▶ [WRITTEN REQUEST]
Look through the listing for the word "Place". Copy each line that has it.

▶ [DATA LISTING]
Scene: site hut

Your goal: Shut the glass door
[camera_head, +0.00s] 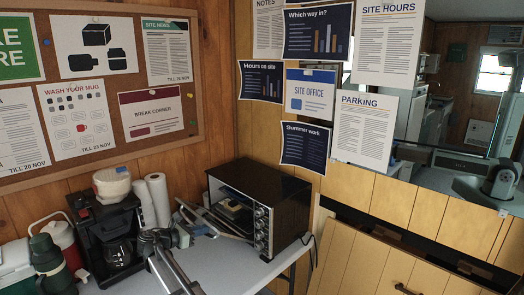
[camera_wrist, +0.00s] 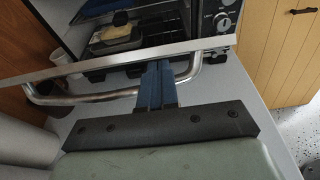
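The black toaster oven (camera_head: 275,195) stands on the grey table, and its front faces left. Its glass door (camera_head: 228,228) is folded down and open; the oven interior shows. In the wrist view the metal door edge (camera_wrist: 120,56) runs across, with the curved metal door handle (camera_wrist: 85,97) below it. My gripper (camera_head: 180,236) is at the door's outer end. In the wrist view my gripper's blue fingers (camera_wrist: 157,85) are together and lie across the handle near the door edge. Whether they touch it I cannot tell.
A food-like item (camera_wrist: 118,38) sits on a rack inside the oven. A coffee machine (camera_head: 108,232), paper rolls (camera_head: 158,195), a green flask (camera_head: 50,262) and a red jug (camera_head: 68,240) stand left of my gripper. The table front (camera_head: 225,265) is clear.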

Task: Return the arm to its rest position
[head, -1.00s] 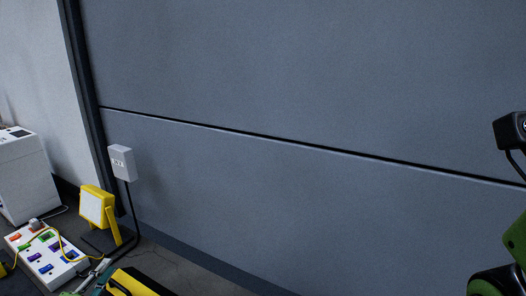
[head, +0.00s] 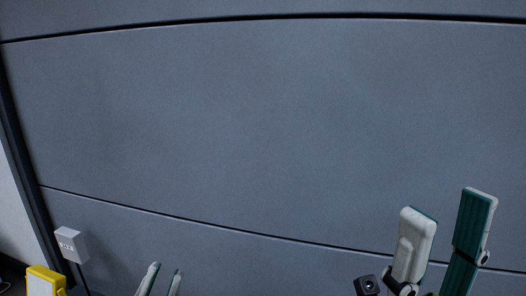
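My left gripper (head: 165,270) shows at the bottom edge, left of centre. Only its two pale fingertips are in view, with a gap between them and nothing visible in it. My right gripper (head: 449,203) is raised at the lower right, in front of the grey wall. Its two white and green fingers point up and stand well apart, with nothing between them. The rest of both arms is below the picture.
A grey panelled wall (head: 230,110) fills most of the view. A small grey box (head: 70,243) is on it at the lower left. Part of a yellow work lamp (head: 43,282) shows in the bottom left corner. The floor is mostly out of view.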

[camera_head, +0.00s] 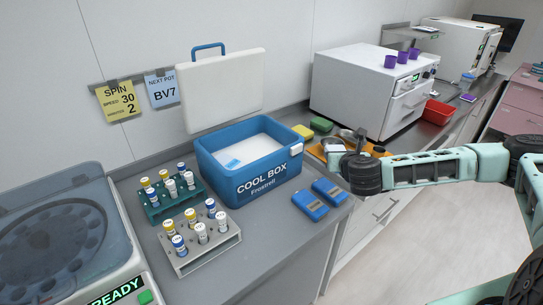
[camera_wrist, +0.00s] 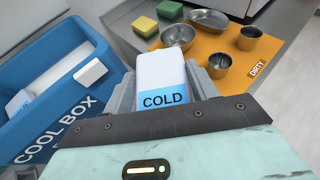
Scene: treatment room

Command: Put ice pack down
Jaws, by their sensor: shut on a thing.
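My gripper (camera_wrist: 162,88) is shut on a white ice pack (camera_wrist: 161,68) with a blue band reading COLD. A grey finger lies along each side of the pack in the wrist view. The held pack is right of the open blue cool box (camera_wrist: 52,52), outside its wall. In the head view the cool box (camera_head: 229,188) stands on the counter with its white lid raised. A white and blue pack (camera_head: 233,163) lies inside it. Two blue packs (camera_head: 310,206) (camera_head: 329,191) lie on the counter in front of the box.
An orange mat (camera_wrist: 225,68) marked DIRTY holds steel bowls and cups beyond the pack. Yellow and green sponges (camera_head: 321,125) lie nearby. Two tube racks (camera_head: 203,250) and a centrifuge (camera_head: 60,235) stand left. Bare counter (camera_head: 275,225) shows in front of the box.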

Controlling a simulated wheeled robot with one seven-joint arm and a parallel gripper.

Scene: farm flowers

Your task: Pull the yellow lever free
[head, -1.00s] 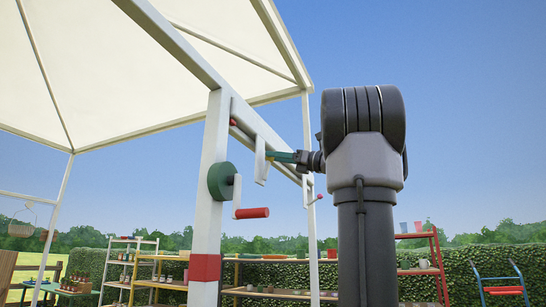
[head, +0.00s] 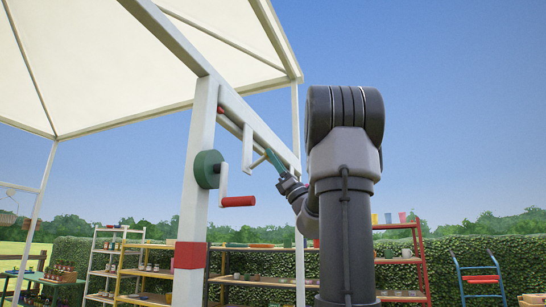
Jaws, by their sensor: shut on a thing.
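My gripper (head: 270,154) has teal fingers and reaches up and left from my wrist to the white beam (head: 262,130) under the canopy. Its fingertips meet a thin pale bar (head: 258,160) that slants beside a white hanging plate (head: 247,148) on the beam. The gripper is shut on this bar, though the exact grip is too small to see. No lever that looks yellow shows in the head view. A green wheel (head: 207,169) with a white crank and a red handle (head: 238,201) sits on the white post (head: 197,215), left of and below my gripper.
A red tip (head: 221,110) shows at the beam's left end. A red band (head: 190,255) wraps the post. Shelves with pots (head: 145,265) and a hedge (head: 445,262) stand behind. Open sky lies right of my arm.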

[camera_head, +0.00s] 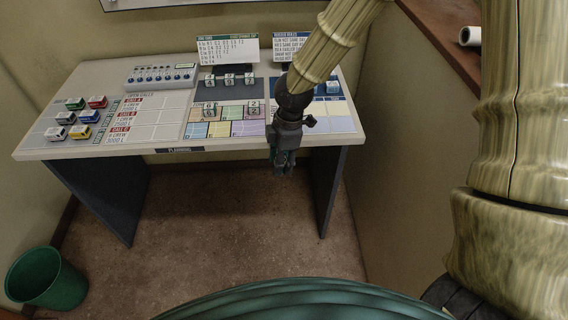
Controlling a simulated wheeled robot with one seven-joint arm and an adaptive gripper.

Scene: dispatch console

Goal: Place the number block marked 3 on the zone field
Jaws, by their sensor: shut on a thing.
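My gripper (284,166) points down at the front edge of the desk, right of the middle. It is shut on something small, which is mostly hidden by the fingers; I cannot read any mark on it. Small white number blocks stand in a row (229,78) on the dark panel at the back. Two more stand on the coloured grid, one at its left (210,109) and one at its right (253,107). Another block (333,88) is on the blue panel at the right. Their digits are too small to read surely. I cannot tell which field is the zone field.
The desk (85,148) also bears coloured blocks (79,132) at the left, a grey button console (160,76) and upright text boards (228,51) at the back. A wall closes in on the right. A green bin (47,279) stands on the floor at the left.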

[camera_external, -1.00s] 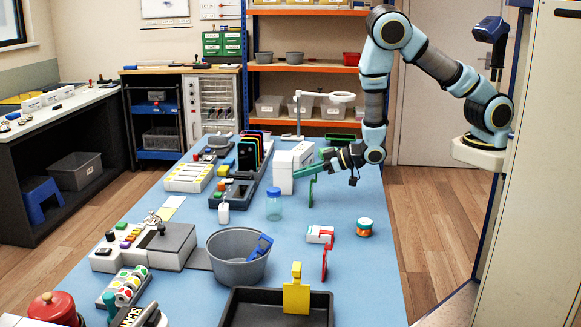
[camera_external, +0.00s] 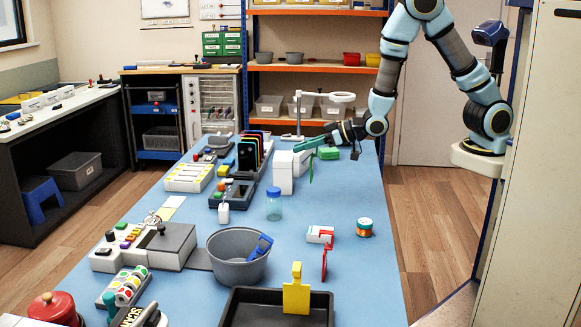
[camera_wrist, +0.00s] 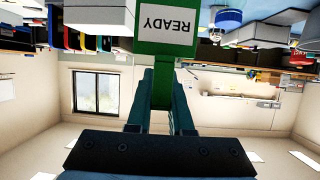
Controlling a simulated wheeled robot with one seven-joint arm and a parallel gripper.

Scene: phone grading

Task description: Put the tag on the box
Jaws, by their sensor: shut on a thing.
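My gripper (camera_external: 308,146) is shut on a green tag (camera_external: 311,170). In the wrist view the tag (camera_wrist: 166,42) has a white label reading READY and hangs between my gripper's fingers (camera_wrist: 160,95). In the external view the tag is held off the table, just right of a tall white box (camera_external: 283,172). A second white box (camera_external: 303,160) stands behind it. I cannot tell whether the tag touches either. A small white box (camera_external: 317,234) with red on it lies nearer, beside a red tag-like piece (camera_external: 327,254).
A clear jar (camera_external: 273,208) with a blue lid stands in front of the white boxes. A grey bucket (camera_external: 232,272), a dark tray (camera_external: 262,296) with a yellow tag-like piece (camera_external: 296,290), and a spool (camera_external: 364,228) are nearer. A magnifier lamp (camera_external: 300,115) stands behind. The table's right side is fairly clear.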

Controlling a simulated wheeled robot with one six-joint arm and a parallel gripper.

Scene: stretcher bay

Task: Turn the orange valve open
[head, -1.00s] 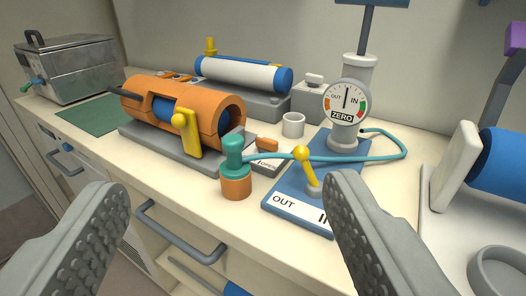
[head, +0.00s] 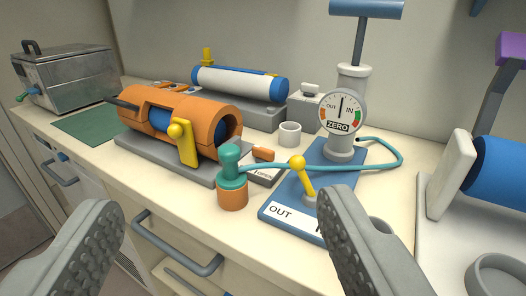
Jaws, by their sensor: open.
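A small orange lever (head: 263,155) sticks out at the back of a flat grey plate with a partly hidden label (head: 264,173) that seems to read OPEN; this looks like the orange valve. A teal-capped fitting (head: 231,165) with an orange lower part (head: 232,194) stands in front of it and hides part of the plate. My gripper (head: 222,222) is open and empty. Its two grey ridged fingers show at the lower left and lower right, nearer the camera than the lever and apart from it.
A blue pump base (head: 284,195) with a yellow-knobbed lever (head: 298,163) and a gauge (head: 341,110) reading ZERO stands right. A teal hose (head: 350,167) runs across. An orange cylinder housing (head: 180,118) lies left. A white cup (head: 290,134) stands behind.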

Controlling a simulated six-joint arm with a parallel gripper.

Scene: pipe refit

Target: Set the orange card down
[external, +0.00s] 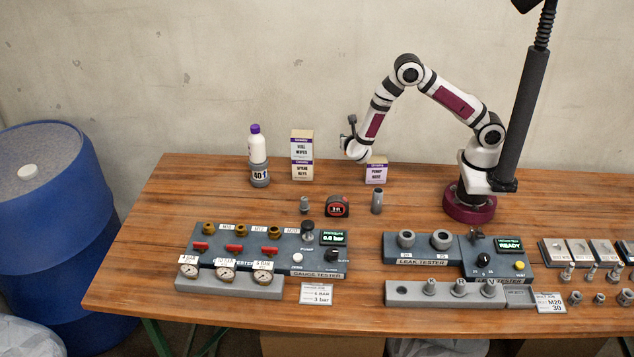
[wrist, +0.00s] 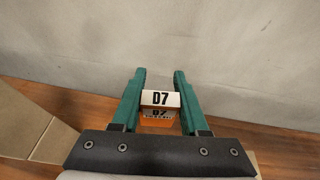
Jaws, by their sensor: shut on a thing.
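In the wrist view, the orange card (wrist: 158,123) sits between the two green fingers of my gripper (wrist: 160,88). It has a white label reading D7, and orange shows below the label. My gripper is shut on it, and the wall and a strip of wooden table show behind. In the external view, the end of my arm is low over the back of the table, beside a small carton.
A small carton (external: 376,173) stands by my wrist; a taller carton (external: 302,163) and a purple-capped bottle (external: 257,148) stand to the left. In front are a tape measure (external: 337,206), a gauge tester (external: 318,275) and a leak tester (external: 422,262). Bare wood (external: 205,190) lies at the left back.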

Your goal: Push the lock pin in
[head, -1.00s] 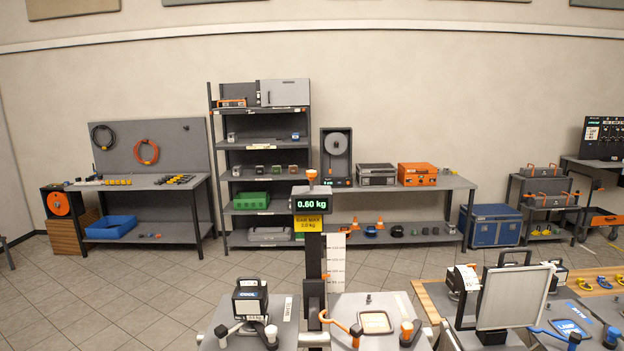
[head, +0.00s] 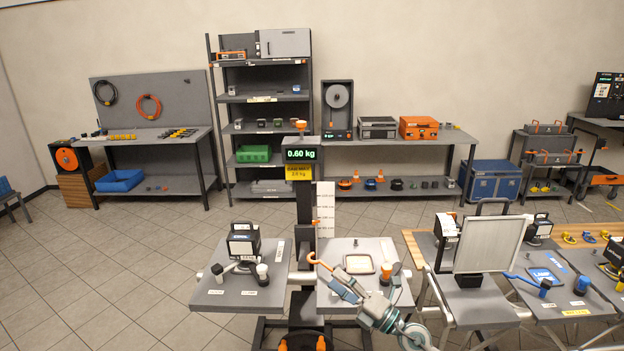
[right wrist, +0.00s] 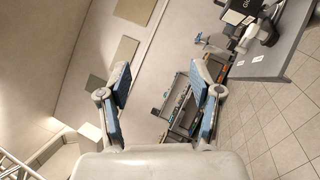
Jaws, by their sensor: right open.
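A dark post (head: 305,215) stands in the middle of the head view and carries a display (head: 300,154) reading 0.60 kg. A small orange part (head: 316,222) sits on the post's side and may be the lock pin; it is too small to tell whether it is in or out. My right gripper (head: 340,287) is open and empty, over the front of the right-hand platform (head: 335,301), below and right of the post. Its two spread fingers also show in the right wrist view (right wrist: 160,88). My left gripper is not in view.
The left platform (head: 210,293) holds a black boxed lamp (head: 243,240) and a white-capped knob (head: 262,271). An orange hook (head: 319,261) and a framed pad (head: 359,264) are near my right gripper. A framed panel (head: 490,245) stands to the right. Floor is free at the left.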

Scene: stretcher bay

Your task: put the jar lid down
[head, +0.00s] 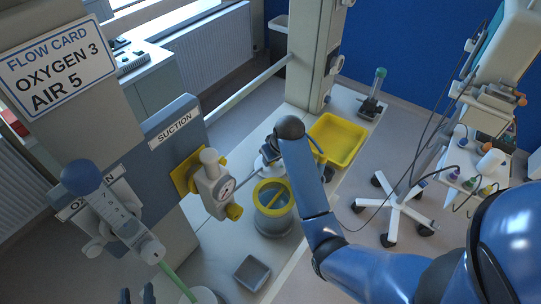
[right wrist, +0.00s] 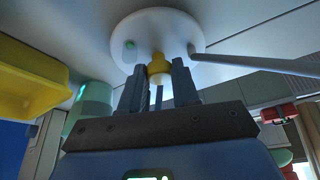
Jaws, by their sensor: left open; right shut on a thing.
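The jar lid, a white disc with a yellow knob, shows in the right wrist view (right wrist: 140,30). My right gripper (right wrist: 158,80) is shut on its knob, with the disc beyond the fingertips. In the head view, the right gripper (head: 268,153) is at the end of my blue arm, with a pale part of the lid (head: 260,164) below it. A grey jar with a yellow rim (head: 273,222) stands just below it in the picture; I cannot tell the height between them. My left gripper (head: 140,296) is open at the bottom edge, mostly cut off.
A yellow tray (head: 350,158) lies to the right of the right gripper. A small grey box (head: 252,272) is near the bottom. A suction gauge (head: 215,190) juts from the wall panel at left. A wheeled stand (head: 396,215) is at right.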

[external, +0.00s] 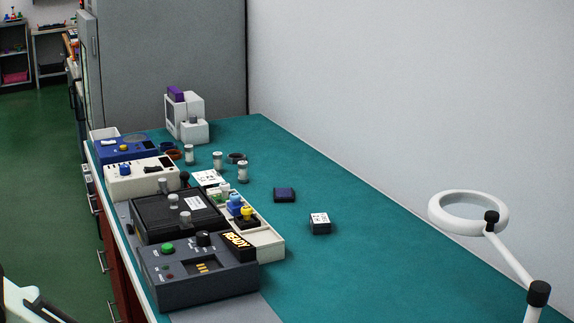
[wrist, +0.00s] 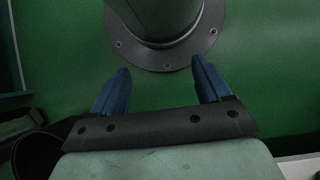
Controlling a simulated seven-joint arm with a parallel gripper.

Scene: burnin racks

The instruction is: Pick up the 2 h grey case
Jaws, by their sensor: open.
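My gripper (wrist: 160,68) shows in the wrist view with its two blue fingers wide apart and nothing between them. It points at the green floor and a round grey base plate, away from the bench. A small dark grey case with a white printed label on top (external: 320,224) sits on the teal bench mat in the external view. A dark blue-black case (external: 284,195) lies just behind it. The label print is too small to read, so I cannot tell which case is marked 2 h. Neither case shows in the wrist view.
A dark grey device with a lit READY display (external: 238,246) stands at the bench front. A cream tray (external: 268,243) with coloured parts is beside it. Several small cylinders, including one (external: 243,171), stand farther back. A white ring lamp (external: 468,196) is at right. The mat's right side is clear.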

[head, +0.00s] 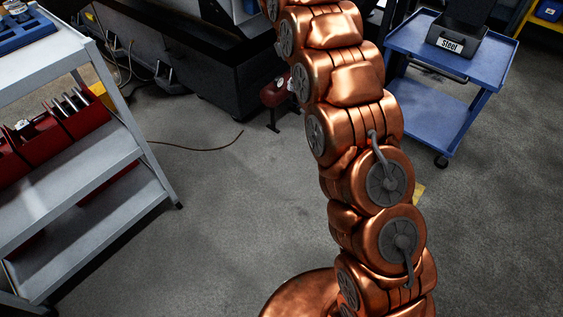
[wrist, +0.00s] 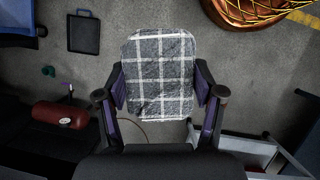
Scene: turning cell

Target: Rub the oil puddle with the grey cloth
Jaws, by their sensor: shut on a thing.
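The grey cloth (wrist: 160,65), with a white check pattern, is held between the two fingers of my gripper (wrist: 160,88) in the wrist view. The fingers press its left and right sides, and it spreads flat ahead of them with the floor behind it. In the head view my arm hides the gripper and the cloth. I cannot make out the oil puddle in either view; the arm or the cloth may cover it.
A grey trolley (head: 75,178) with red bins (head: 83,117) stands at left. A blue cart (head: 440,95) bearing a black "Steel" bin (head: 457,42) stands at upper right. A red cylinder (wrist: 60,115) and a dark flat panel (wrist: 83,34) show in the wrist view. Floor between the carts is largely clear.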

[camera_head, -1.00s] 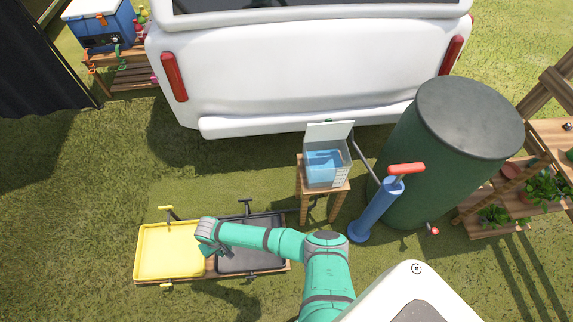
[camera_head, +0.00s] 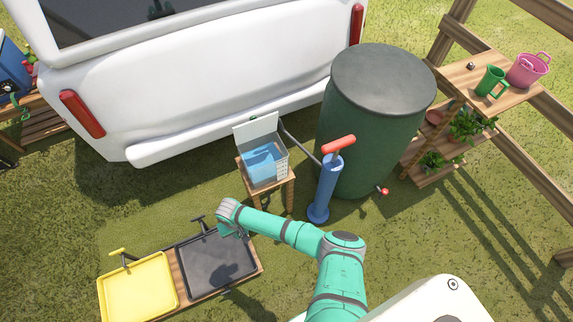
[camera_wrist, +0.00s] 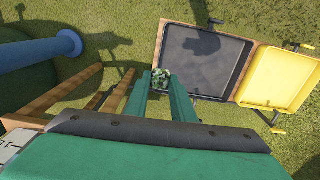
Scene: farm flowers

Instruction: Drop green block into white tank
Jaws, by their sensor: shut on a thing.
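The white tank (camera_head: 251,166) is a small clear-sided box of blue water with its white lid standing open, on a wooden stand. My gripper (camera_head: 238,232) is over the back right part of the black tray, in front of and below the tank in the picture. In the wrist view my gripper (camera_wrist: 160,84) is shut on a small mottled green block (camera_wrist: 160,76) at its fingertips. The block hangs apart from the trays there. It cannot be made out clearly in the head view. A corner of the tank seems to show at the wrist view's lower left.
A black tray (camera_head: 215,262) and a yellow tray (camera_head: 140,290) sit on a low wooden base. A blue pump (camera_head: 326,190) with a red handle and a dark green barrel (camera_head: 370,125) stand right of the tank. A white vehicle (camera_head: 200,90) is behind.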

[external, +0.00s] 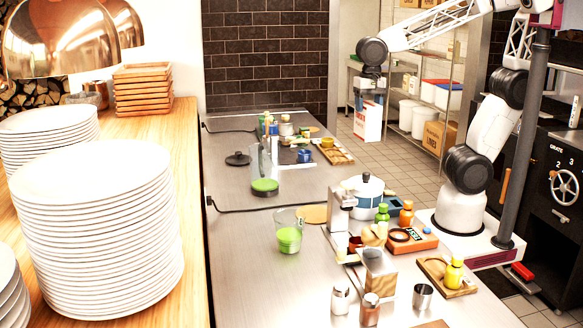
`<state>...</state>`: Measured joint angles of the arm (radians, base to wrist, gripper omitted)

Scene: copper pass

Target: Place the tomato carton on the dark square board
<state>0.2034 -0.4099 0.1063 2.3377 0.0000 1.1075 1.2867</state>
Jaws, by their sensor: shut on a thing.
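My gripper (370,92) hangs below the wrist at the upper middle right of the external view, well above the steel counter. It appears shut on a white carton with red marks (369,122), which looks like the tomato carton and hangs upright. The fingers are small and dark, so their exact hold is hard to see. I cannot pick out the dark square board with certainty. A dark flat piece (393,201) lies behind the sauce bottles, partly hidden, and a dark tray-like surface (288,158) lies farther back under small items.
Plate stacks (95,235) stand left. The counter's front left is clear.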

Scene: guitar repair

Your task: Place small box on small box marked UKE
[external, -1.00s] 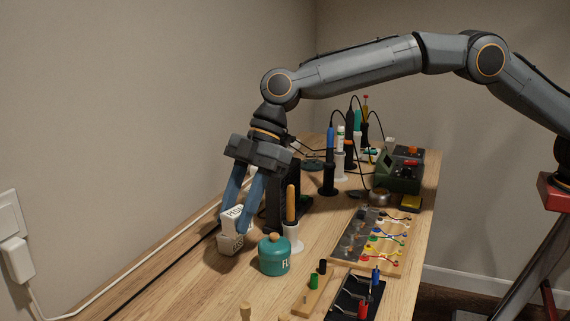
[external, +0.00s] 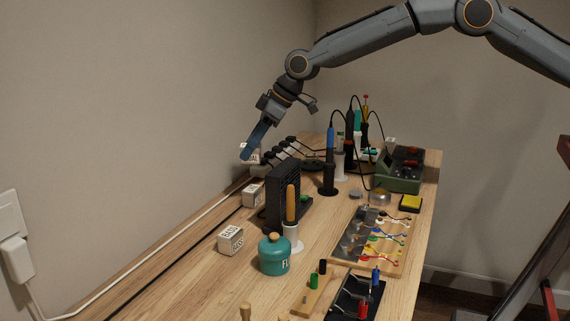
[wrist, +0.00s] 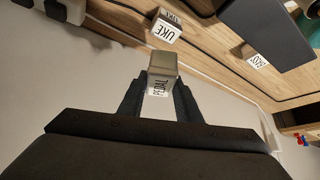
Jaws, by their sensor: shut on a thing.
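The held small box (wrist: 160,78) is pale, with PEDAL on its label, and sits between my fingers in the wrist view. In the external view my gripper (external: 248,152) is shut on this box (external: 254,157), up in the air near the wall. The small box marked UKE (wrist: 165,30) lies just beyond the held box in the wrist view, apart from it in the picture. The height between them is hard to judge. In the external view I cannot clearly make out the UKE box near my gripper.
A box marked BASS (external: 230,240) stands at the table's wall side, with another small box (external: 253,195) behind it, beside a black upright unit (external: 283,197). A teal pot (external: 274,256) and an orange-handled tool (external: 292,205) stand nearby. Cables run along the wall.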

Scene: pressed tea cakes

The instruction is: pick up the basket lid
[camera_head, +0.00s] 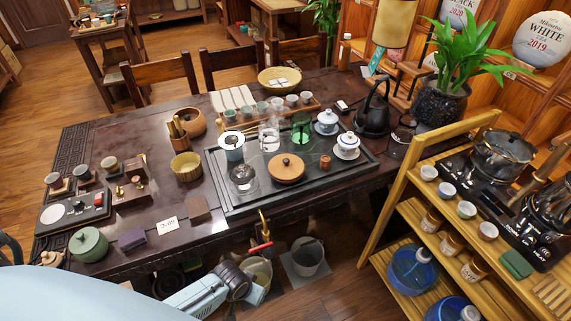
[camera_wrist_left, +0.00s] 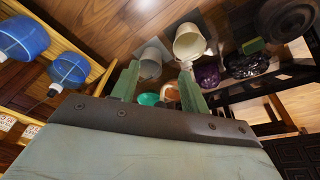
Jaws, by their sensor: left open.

▶ [TASK OUTPUT]
Goal: Place the number block marked 3 on the zone field
Target: Place the tomato carton on the dark square board
Your task: Place small box on small box marked UKE

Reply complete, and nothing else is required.